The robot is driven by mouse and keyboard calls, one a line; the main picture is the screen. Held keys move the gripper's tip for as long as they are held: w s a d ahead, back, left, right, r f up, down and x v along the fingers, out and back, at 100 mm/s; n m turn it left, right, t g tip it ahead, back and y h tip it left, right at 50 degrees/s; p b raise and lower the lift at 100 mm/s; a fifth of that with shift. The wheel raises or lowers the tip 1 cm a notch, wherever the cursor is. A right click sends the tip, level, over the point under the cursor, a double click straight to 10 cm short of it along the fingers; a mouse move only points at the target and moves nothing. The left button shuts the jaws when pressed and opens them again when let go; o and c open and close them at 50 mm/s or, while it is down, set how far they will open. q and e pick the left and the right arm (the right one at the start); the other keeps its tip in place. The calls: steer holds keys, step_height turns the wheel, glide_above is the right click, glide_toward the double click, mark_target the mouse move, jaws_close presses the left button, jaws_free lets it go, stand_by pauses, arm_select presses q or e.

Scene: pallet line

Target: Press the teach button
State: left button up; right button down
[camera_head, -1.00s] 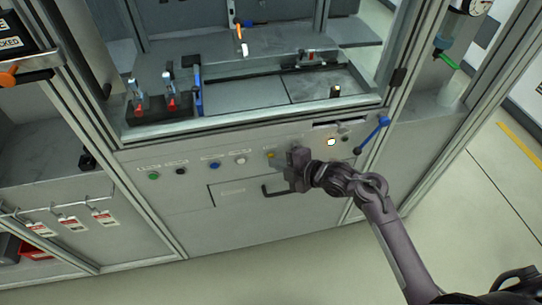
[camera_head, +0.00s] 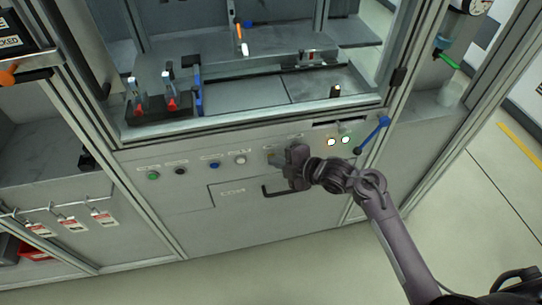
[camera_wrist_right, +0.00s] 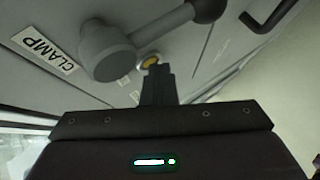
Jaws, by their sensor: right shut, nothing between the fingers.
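A row of buttons runs along the grey front panel (camera_head: 225,195): green (camera_head: 153,175), black (camera_head: 180,171), blue (camera_head: 214,165) and white (camera_head: 240,160). Their labels are too small to read, so I cannot tell which is marked teach. My right gripper (camera_head: 276,158) is shut and empty, its tip at the panel just right of the white button, covering the yellow button in the head view. In the right wrist view the yellow button (camera_wrist_right: 150,62) shows in a metal ring right at the fingertips (camera_wrist_right: 157,76), seemingly touching or nearly so. My left gripper is not in view.
A grey knob with a lever (camera_wrist_right: 108,50) stands close beside the fingers, near a CLAMP label (camera_wrist_right: 45,50). A black handle (camera_head: 278,192) lies below the gripper.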

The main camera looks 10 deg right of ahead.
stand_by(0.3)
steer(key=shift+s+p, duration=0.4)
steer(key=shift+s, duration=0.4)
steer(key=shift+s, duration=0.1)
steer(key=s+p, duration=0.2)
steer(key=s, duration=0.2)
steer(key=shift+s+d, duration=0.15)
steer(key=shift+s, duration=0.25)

==============================

Problem description: Retype exactly, and only, the lines from the one containing "[camera_wrist_right, +0.00s]" through the end of the material, leaving aside every picture.

Exercise result:
[camera_wrist_right, +0.00s] 
Jaws, by their sensor: right shut, nothing between the fingers.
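A row of buttons runs along the grey front panel (camera_head: 225,195): green (camera_head: 153,175), black (camera_head: 180,171), blue (camera_head: 214,165) and white (camera_head: 240,160). Their labels are too small to read, so I cannot tell which is marked teach. My right gripper (camera_head: 276,158) is shut and empty, its tip at the panel just right of the white button, covering the yellow button in the head view. In the right wrist view the yellow button (camera_wrist_right: 150,62) shows in a metal ring right at the fingertips (camera_wrist_right: 157,76), seemingly touching or nearly so. My left gripper is not in view.
A grey knob with a lever (camera_wrist_right: 108,50) stands close beside the fingers, near a CLAMP label (camera_wrist_right: 45,50). A black handle (camera_head: 278,192) lies below the gripper.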

The main camera looks 10 deg right of ahead.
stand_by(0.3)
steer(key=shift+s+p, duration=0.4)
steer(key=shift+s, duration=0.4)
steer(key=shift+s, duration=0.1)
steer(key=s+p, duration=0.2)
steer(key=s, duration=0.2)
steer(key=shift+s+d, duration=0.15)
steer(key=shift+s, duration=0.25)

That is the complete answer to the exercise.